Yazınızda, Başbakan‘ın yeni kabine tasarımına ve bakan yardımcılarının dışarıdan atanmasına ilişkin büyük övgüler yer alırken sanki bu tasarımla meslek kuruluşlarının hukuki yapısını engellenecek gibi bir algı yaratılmaktadır. Meslek kuruluşlarıyla ilgili olarak "zorunlu aidatla çok büyük bütçelerin üzerinde oturan, kendisi büyük ama etki alanı giderek azalan ‘yarı resmi‘ ‘sivil‘ toplum kuruluşlarının da yeniden yapılanması gerekliliğini çıkarabilir" yönündeki saptamanız hem demokrasi anlayışınızın sorunlu olduğunu hem de ülkemizdeki meslek kuruluşlarını objektif değerlendirme yeterliliğinden uzak olduğunuzu göstermektedir. Sendikaların ve meslek kuruluşlarının daha önce de "behemehal" dağıtılması gerektiğini dile getirdiğinizi de hatırlayacak olursak, bu öfkenizin kaynağını toplumla paylaşmanız yerinde olur. Bu kişisel öfkeniz ve sorununuzu demokrasi sorunu olarak ortaya koymanız basın mensubu sıfatınıza yakışmamaktadır. Demokrasi savaşımda, kişisel sorunları odağına koyup objektifliğini yitirmiş ve savrulmuş insanların öfkesine yer olmadığını hatırlamanızı salık veririz.

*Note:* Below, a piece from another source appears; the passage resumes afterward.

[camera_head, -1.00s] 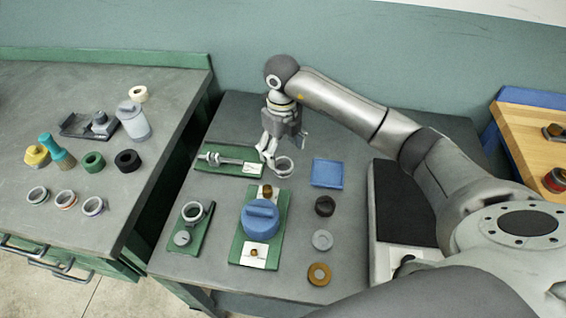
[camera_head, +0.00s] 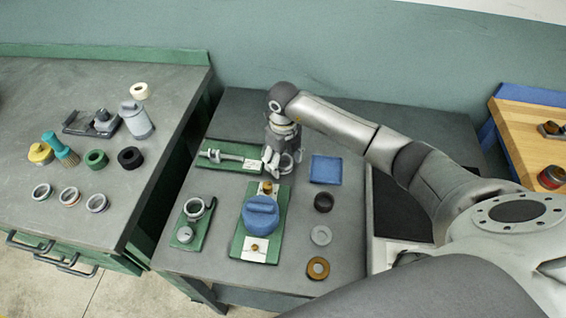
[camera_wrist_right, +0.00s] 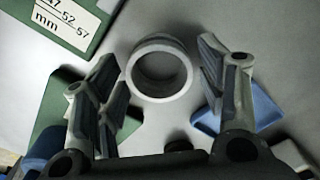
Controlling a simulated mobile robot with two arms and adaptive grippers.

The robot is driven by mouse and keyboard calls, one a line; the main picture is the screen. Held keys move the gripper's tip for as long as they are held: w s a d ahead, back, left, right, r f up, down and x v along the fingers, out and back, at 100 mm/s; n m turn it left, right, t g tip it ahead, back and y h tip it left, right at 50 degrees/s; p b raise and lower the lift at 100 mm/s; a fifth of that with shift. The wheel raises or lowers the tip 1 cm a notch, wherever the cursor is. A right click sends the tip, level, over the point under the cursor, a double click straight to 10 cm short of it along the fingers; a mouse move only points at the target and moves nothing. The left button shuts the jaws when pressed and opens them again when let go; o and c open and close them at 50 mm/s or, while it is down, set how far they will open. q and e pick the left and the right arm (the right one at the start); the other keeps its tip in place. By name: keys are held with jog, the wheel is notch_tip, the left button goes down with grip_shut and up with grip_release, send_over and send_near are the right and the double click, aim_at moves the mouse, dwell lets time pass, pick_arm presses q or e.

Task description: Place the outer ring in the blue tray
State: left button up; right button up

TMMOB‘nin çok büyük bir bütçeye sahip olmadığını -bildiğiniz halde-, kişisel öfkenizin yarattığı düşmanlığa kapılmadan önce en azından Cumhurbaşkanlığı DDK Raporunu okuduğunuzda öğreneceksiniz. Bugüne kadar TMMOB ne devletin himayesine "mazhar" olmuş ne de etki alanına girmiştir. Aksine Devleti yönetenler tam da sizin gibi düşünmüş ve "seçilmiş hükümetlere karşı muhalif olunmaz, olursanız dağıtırız" mantığıyla hareket etmiştir.

Belki anlarsınız diye şunları da ifade edelim:

Bugün anlamlı bir demokrasiyi mümkün kılan, toplumun yönetime katılma olanaklarının yaratılmasıdır. Çünkü ‘oy‘ demokrasilerde zorunlu, fakat yetersiz hale gelmiştir. Sendikaların, meslek kuruluşlarının, çeşitli baskı gruplarının Anayasa hukukunda oy kadar kurumsal resmi değerleri artık kabul edilmelidir. Toplum içinde mesleğin gerçek görevinin ne olduğu bilincini kavrayabilmiş meslek kuruluşlarına yürütmede etkili olabilmenin yasal olanakları sağlanmalıdır. Bu bir çeşit yürütmeye katılmadır. O halde demokratik düzenin gerçekten yaratılabilmesi için meslek kuruluşlarının kendi kendilerini yönetme ve kendi alanlarında genel yürütmeye katkı olanaklarının yasalarda kabulü gereklidir. Böyle bir tutum sadece ‘oy‘a dayanan sistemlerin aşırı ve haksız sonuçlarını önleyebilecektir. Aksi durumda, sizin gibi hükümeti başka bir deyişle "milli iradeyi" kutsamakla ne evrensel anlamdaki demokrasi yaşam bulur ne de demokrat olunur. Olsa olsa faşist olunur. Gerçekten siz bir faşist gibi düşünmekte ve TMMOB‘ye özel bir düşmanlık beslemektesiniz. Aksi halde, TMMOB Seçim Bildirgesindeki "12 Eylül düzeni ile gerçekten hesaplaşmayan, iktidarı kutsayan, sosyal hukuk devletini reddeden veya işlevsiz kılan, temel hak ve özgürlüklere müdahalede yasama organı dahil hiçbir gücü yetkili görmeyen hiçbir anayasa değişikliği ile uzlaşmayacaktır." biçiminde somutlanan "demokratik, eşitlikçi ve özgürlükçü bir anayasa istemine" faşist bir anlayışı temsil ettiği yönünde bir suçlama yöneltemezdiniz. Bu nedenle, kişisel maraza ve öfkenizi "behemehal" kontrol altına almanızı önermekten başka bir seçeneğimiz bulunmamaktadır.